Domain registry XYZ Inc. of Santa Monica has been accused of helping the Chinese government censor Internet domain names outside of China.

The controversy flared up when XYZ declared in an Oct. 9 application to Internet Corp. for Assigned Names and Numbers, a Marina del Rey nonprofit that administers and manages domain names, a policy to deny dot-xyz domain names banned in China to registrants outside of China. The filing was first reported by industry blog Domain Incite.

“XYZ will reserve names prohibited for registration by the Chinese government at the registry level internationally,” reads XYZ’s application. “The Gateway itself will not need to be used to block the registration of any names.”

According to the application, the “Gateway” refers to an online portal where Chinese citizens register domain names. Through the process, China wouldn’t have to block certain politically threatening domain names because they would never be registered in the first place.

Domain names that the Chinese Communist Party deems politically challenging to their rule, such as democracy.xyz, liberty.xyz, freedom.xyz, or 1989.xyz (in reference to the Tiananmen Square revolt of 1989) are reportedly blocked from being registered anywhere in the world.

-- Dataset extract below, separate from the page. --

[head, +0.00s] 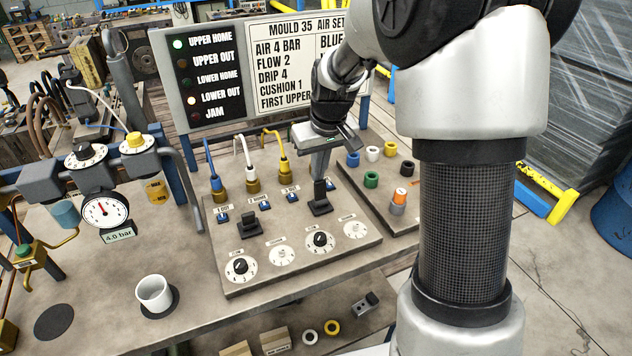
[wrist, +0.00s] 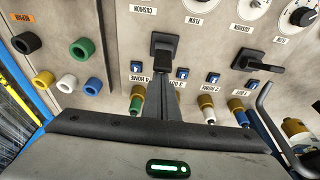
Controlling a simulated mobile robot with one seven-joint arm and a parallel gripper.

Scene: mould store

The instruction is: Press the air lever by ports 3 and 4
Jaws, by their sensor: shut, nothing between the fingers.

XYZ Chief Executive Daniel Negari said he didn’t know which domain names were banned in China, so he wouldn’t speculate on which domain names might be blocked.

When asked whether or not he was working with the Chinese government to block domain names they deem objectionable outside of China, Negari declined to comment.

XYZ’s policy is part of an effort to become an accredited domain-name registry with the Chinese government, he said. XYZ hopes to have full accreditation of all its domain names, including dot-xyz, dot-rent and dot-college, by the first quarter of 2016, he said.

XYZ has been selling dot-xyz registrations since June of last year. At auction in 2013, the startup won a monopoly on the sale of the dot-xyz domain with an uncontested $185,000 bid.

While XYZ’s policy has earned scorn in the United States, word of the startup’s progress toward accreditation with the Chinese government has generated hundreds of thousands of domain registrations from Chinese users; activity that has been good for business, said Negari.

“We are having our highest registration days ever. We had almost 200,000 dot-xyz registrations this weekend,” he said. “Our servers have been getting slammed all weekend with registration requests.”

Negari said the policy is just an effort by XYZ to abide by local Chinese laws.

“We are applying for accreditation with the Chinese government and in doing so we have to enforce Chinese law,” he said.